The purpose of this article is not to discuss the technical arguments surrounding the application of paragraph 35 of the Eighth Schedule to the Income Tax Act. The interesting aspect of the case relates to the imposition of understatement penalties in terms of s221 of the Tax Administration Act No 28 of 2011 (TAA) and interest in terms of s89quat of the Income Tax Act (as it read at the time).

In the context of the understatement penalties imposed under the TAA, the Commissioner had imposed a penalty of R47 million on the basis of “reasonable care not taken” by the taxpayer or “no reasonable grounds existing for the tax position taken”. The reasons cited by the Commissioner for reaching this decision was that “the legislation and the facts are clear”.

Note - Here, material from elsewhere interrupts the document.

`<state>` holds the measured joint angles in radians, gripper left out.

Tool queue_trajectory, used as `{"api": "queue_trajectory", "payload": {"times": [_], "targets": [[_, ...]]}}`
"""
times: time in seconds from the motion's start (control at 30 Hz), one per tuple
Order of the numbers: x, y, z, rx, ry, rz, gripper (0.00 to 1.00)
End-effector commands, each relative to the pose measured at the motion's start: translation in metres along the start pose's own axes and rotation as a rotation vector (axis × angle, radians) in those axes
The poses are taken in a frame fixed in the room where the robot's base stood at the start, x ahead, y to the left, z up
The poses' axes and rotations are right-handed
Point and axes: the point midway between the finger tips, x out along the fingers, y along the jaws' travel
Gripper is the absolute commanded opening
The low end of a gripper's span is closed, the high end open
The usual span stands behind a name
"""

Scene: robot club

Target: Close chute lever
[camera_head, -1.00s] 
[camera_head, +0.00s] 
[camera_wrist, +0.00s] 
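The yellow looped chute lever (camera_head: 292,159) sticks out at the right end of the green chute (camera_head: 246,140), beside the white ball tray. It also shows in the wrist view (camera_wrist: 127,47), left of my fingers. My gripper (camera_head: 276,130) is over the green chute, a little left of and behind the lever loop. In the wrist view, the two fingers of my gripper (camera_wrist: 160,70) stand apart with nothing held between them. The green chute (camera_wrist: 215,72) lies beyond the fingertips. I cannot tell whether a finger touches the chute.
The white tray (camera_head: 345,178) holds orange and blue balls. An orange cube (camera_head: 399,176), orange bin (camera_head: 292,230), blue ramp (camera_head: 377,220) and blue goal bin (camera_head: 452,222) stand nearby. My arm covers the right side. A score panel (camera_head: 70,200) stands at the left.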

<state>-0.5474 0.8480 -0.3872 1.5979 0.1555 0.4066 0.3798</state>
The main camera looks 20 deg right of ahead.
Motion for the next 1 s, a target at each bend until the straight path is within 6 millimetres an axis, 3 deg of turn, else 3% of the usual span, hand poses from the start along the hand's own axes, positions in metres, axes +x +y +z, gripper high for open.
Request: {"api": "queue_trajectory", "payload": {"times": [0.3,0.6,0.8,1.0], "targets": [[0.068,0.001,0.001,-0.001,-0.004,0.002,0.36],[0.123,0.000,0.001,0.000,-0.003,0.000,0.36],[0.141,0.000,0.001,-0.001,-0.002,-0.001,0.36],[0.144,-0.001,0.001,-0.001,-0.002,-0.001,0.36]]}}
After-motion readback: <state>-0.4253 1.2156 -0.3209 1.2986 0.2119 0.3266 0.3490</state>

The Court indicated that it was common cause that the TAA operates retrospectively and its provisions, including s270(6D) of the TAA, should apply. It appears that the question of whether these provisions of the TAA and the decision to impose such penalty may be unconstitutional and / or subject to an administrative review application were not dealt with by the Court. In any event, if these issues were to be raised it would most likely have to be dealt with in a separate application to the High Court.

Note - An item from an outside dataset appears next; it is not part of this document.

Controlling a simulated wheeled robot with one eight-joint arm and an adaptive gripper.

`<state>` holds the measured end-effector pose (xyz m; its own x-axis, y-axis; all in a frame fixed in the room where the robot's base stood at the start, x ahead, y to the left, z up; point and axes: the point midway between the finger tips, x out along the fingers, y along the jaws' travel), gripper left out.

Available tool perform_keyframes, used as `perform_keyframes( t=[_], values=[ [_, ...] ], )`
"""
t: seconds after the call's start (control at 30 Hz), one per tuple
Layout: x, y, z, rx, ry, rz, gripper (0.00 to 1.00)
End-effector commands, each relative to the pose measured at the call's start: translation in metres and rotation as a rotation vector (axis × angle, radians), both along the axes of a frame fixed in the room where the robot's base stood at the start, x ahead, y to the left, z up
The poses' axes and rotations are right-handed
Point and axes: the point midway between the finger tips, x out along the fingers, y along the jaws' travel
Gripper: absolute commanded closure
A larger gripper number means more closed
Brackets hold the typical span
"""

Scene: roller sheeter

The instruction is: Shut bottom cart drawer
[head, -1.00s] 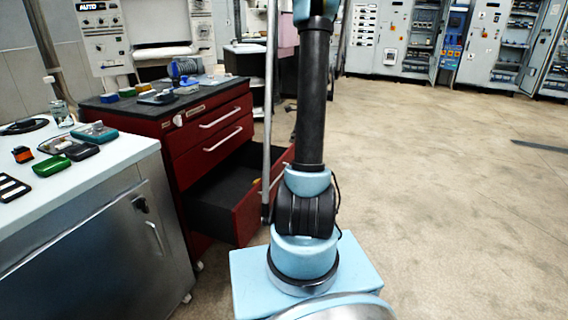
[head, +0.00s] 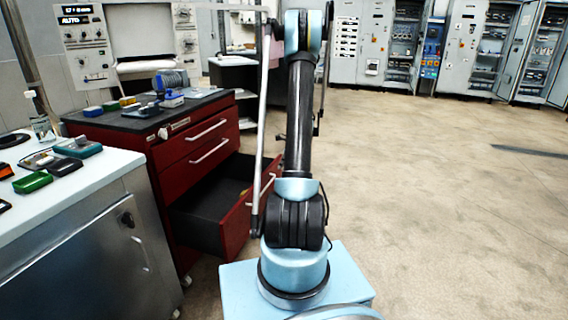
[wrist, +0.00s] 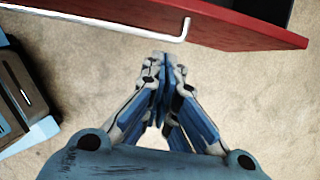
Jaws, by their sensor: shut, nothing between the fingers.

The concluded that the taxpayer’s conduct constituted a “substantial understatement” (as defined in the TAA) and the penalty falls to be reduced from 70% to 10%. In reaching this conclusion, we note that:

  • the Court held at para 40 that it is of the view that “having received advice, there were reasonable grounds for the appellant to take the tax position which is it did. Nor can it be said that he did not take reasonable care – he did so by consulting the experts”;
  • the Court referred to the Tax Court, in the United States of America case of Estate of Spruill v Commissioner (88 TC 1197 (1987)), which had to determine whether the fraud penalty was appropriately applied to an understatement of estate tax resulting from a large under evaluation of property. The valuation in turn was determined with the advice of an attorney and an accountant and was based on an independent appraisal. The court, in rejecting the penalty, had the following to say (88 TC 1197: 1245):
  • “When an accountant or attorney advises a taxpayer on a matter of tax law, such as whether a liability exists, it is reasonable for the taxpayer to rely on that advice. Most taxpayers are not competent to discern error in the substantive advice of an accountant or attorney. To require a taxpayer to challenge the attorney, to seek a “second opinion”, would nullify the very purpose of seeking the advice of a presumed expert in the first place. . . .’
  • the Court held that while s270(6D) of the TAA provides that in certain limited circumstances, a Senior South African Revenue Service official must, in considering an objection against the imposition of an understatement penalty, reduce the penalty in whole or in part if satisfied that there were extenuating circumstances, there was no evidence that there were extenuation circumstances which would warrant the reduction to below the understatement penalty.

If one has regard to how Wepener J has sought to apply the understatement penalty provisions in s221 and s270(6D) of the TAA, it is noted that:

  • the Court firstly considered the taxpayer’s behaviour against the understatement penalty percentage table in s223 of the TAA. Having regard to the penalty percentage table:
  • It was never contended that there was “gross negligence” or “intentional tax evasion” by the taxpayer.
  • On the basis that the taxpayer obtained professional advice, it was held that there were “reasonable grounds for the tax position taken” and it cannot be said that “reasonable care was not taken in completing the return”.
  • The tax return contained a “substantial understatement” as defined and, as result of the other behaviours being excluded – the penalty of 10% was imposed.
  • Only after the Court had tested the taxpayer’s behaviour against the understatement penalty percentage table did it consider the application of s270(6D) of the TAA;
  • It may be debatable whether the correct approach is to consider s270(6D) of the TAA on its own (i.e. without first having regard to the penalty percentage table). However, the approach adopted by Wepener J appears to be the most practical approach and avoids a judicial officer from having an unfettered discretion when making a determination as to the extent of the reduction of the penalty in terms of s270(6D) of the TAA (ie having regard to any extenuation circumstances).

In the context of the request for remission of penalties in terms of s89quat of the Income Tax Act (as it read at the time) it was also held that there is no reason not to find that the taxpayer’s reliance on advice was reasonable and any interest must be waived in full. It must be appreciated that the wording of s89quat no longer refers to “reasonable grounds” being contended by the taxpayer. S89quat interest may not only be remitted in “circumstances beyond the control of the taxpayer”, which is far narrower than the previous wording of s89quat.

These finding by Wepener J that having received professional advice it cannot be said that there are “no reasonable grounds for the tax position tax” nor can it be said that “reasonable care [was] not taken in completing [a] return” should assist taxpayers when objecting to any understatement penalties imposed in terms of the TAA.